■ Data shown ■

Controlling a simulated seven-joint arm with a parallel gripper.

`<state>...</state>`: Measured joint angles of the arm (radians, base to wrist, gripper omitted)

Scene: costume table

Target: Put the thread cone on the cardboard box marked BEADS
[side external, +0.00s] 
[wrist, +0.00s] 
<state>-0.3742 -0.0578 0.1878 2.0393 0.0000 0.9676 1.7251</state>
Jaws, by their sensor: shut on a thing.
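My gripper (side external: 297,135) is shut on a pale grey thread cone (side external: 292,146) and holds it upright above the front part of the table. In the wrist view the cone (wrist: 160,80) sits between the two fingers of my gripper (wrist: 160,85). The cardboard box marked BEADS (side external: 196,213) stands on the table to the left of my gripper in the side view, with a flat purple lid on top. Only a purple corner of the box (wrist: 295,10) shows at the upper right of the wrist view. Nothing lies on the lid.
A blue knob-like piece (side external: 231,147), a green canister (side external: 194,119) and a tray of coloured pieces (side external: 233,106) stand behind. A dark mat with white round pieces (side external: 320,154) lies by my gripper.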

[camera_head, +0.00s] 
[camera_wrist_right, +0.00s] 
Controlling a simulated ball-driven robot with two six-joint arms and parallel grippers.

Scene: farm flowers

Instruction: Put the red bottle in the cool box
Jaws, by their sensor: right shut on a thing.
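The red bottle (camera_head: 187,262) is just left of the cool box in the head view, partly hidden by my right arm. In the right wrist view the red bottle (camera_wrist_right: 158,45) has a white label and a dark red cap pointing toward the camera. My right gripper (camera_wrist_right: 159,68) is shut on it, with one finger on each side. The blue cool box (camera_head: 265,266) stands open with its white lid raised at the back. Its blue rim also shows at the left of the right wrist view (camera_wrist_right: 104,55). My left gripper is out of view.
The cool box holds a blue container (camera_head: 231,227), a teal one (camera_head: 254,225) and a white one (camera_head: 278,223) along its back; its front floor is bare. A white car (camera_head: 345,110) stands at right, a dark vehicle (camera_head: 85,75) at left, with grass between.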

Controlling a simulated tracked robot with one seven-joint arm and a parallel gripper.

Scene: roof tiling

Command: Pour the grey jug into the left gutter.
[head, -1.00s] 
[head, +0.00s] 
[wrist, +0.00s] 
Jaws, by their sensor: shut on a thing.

■ Task requirements ■
Locate all lines in the listing above with the word "Scene". Copy them.

■ Exercise output ■
Scene: costume table
Scene: farm flowers
Scene: roof tiling

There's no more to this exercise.